___ EXERCISE INPUTS ___
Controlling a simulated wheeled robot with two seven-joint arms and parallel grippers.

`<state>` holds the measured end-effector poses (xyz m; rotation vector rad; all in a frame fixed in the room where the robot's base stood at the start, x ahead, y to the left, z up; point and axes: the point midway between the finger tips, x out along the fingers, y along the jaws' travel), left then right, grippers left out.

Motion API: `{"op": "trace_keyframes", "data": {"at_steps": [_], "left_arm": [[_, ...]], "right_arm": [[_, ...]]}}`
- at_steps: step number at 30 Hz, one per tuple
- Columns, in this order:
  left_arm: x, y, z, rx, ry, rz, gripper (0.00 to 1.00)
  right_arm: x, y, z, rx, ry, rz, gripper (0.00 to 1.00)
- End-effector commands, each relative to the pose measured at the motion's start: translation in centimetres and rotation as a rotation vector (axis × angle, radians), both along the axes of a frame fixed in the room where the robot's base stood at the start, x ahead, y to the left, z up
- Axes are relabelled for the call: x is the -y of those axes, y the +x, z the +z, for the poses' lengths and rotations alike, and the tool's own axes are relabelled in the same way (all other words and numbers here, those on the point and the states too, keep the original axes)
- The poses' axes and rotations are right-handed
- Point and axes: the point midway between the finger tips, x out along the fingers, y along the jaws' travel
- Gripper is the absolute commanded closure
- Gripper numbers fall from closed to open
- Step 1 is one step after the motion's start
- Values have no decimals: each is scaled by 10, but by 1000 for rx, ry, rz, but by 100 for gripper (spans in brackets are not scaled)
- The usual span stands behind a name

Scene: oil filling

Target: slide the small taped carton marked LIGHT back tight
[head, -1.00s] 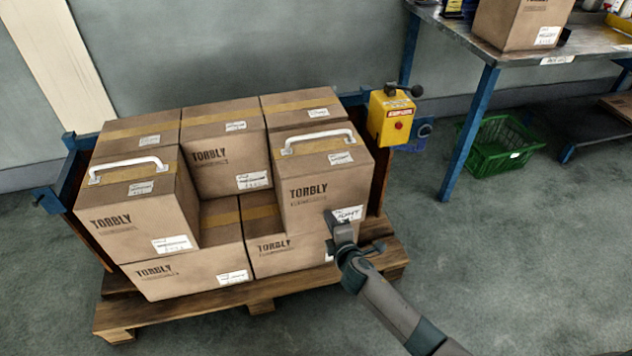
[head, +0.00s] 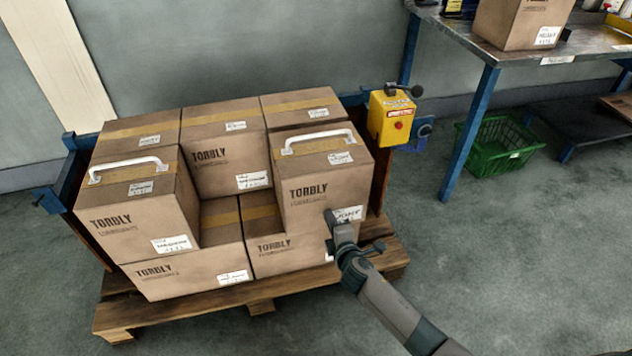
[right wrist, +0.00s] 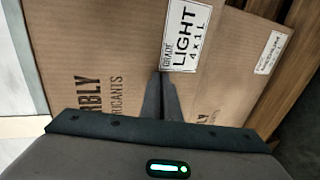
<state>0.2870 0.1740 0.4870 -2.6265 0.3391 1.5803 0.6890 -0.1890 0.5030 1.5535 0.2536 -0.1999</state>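The small taped carton (head: 308,190) with a white handle sits at the front right of the stack's upper layer. Its LIGHT label reads clearly in the right wrist view (right wrist: 186,36). My right gripper (head: 329,216) is at the lower right of its front face, beside the label. In the right wrist view the two fingers (right wrist: 160,82) are together, with nothing between them, and their tips meet the cardboard at the label's edge. Whether they press on it I cannot tell. A gap shows between this carton and the middle back carton (head: 228,160). My left gripper is not in view.
The stack stands on a wooden pallet (head: 190,311). Another handled carton (head: 135,210) is at the front left. A yellow box with a red button (head: 391,118) is right of the stack. A blue-legged table (head: 470,130) and green basket (head: 500,147) stand farther right.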

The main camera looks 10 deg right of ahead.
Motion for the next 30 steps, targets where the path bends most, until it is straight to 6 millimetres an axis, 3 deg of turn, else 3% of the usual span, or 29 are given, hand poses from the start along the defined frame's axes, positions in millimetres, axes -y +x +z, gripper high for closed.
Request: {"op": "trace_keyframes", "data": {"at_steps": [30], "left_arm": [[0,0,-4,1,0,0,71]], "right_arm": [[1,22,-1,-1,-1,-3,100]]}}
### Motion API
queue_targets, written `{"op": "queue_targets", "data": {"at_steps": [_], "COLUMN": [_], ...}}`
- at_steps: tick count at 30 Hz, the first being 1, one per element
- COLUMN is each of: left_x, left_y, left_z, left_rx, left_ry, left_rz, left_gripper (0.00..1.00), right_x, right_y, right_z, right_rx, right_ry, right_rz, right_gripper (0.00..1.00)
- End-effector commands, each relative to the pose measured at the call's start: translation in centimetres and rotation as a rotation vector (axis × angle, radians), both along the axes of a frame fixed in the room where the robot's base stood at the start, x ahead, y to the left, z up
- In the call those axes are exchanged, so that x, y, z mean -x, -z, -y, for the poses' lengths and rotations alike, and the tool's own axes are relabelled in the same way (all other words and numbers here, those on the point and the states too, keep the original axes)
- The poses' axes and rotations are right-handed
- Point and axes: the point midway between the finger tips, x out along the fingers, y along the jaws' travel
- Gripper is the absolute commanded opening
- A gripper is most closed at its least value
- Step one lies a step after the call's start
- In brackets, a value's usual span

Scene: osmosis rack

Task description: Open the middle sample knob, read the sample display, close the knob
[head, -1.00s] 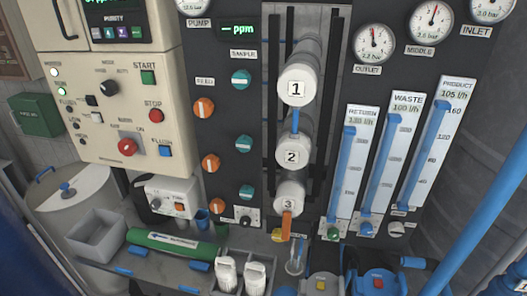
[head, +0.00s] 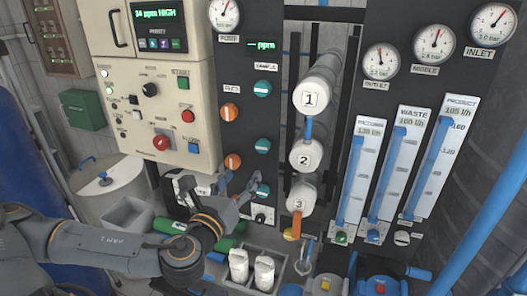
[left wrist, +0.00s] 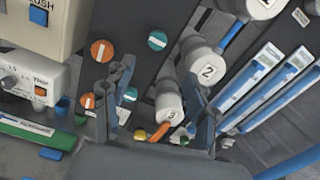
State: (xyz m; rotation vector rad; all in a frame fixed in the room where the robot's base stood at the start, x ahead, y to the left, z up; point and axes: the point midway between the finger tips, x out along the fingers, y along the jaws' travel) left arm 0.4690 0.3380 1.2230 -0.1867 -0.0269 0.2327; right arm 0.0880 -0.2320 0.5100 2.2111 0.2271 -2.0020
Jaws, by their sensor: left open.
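The middle sample knob (head: 263,146) is a round teal knob with a light, roughly horizontal bar. It is between two similar teal knobs on the dark panel. It also shows in the left wrist view (left wrist: 157,40), above and beyond the fingers. The sample display (head: 262,46) shows dashes and "ppm" in green. My left gripper (head: 240,184) is open, in front of the panel near the lowest teal knob (head: 262,190), below the middle one. In the left wrist view its two fingers (left wrist: 158,100) stand apart with nothing held. My right gripper is out of view.
Orange feed knobs (head: 230,112) line the column to the left. White numbered cylinders (head: 304,155) project to the right, with an orange lever (head: 297,226) below. White bottles (head: 264,273) stand in a grey holder below. A control box (head: 150,90) is at the left.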

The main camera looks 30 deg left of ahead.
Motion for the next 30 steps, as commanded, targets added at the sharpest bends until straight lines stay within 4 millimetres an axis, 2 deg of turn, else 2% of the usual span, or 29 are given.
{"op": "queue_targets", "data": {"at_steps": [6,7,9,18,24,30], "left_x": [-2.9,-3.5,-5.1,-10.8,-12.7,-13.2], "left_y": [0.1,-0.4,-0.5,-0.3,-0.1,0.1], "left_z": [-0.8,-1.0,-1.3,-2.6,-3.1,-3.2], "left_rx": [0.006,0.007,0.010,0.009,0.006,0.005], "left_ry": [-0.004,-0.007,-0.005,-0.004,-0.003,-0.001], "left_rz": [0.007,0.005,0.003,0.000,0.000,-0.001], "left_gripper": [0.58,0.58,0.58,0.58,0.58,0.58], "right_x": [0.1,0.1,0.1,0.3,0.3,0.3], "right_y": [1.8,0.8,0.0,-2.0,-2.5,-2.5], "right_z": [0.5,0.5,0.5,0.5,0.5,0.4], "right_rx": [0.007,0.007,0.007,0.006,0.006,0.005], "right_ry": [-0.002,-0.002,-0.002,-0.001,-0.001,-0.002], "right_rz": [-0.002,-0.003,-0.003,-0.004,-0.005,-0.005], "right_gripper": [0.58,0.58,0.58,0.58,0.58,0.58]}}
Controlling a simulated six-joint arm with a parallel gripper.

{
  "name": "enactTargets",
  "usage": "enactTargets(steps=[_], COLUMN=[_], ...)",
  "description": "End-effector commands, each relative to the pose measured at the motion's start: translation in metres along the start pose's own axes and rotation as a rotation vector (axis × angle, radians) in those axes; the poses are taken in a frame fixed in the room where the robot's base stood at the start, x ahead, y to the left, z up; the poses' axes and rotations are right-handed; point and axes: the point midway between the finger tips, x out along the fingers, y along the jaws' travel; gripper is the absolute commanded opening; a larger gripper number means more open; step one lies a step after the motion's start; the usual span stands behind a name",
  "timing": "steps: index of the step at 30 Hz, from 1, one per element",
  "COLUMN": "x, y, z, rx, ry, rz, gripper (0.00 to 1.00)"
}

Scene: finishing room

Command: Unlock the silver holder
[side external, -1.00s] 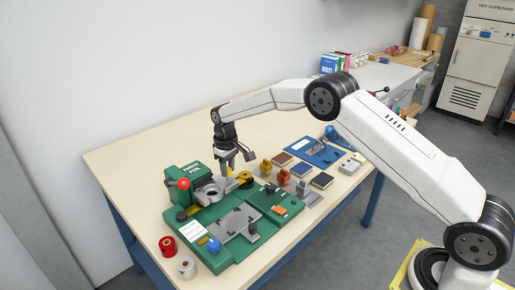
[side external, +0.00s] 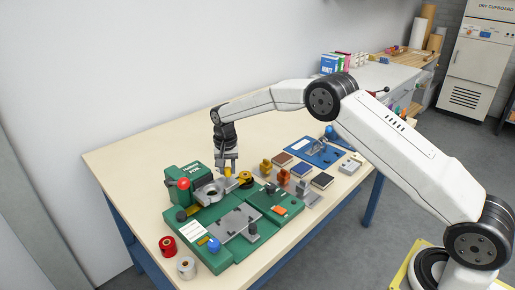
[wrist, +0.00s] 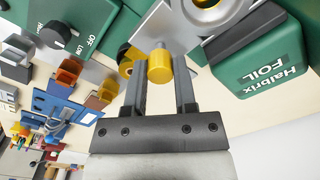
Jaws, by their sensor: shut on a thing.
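My gripper (side external: 227,168) points down over the back of the green foil machine (side external: 188,171). It is shut on a yellow knob (side external: 227,174), a short upright cylinder. In the wrist view the knob (wrist: 159,69) stands between the two fingertips (wrist: 158,80). A silver holder (side external: 209,191) with a round opening sits at the machine head, beside the knob. Its flat plate (wrist: 158,29) lies behind the knob in the wrist view. Whether the knob is turned or locked cannot be told.
A red ball handle (side external: 184,184) stands left of the holder. A yellow reel (side external: 245,179) is close on the right of my gripper. Red (side external: 168,245) and silver (side external: 186,267) rolls stand at the front left. The back left table is clear.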

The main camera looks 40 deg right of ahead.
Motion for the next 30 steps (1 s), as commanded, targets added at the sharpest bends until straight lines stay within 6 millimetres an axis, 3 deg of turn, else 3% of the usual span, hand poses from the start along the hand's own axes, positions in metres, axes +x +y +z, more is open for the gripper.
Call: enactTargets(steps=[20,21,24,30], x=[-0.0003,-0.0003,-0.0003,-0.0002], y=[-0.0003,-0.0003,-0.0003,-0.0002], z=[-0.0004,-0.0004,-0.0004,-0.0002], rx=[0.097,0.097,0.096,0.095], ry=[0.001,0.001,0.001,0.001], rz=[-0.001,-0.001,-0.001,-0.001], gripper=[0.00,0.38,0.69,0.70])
___
WRITTEN INSTRUCTION | Transcribe exactly the lines between the one containing "- Gripper numbers fall from closed to open" and the one containing "The main camera looks 10 deg right of ahead.", counting both ends. Pictures are not copied.

OUTPUT BELOW |
- Gripper numbers fall from closed to open
- Step 1 is one step after the motion's start
- Values have no decimals: each is scaled by 10, but by 1000 for rx, ry, rz, but by 100 for gripper (spans in brackets are not scaled)
- The usual span stands behind a name

Scene: oil filling

Target: slide the small taped carton marked LIGHT back tight
[head, -1.00s] 
[head, +0.00s] 
[right wrist, +0.00s] 
<state>0.2870 0.1740 0.4870 -2.6265 0.3391 1.5803 0.6890 -0.1890 0.5030 1.5535 0.2536 -0.1999</state>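The small taped carton (head: 308,190) with a white handle sits at the front right of the stack's upper layer. Its LIGHT label reads clearly in the right wrist view (right wrist: 186,36). My right gripper (head: 329,216) is at the lower right of its front face, beside the label. In the right wrist view the two fingers (right wrist: 160,82) are together, with nothing between them, and their tips meet the cardboard at the label's edge. Whether they press on it I cannot tell. A gap shows between this carton and the middle back carton (head: 228,160). My left gripper is not in view.
The stack stands on a wooden pallet (head: 190,311). Another handled carton (head: 135,210) is at the front left. A yellow box with a red button (head: 391,118) is right of the stack. A blue-legged table (head: 470,130) and green basket (head: 500,147) stand farther right.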

The main camera looks 10 deg right of ahead.

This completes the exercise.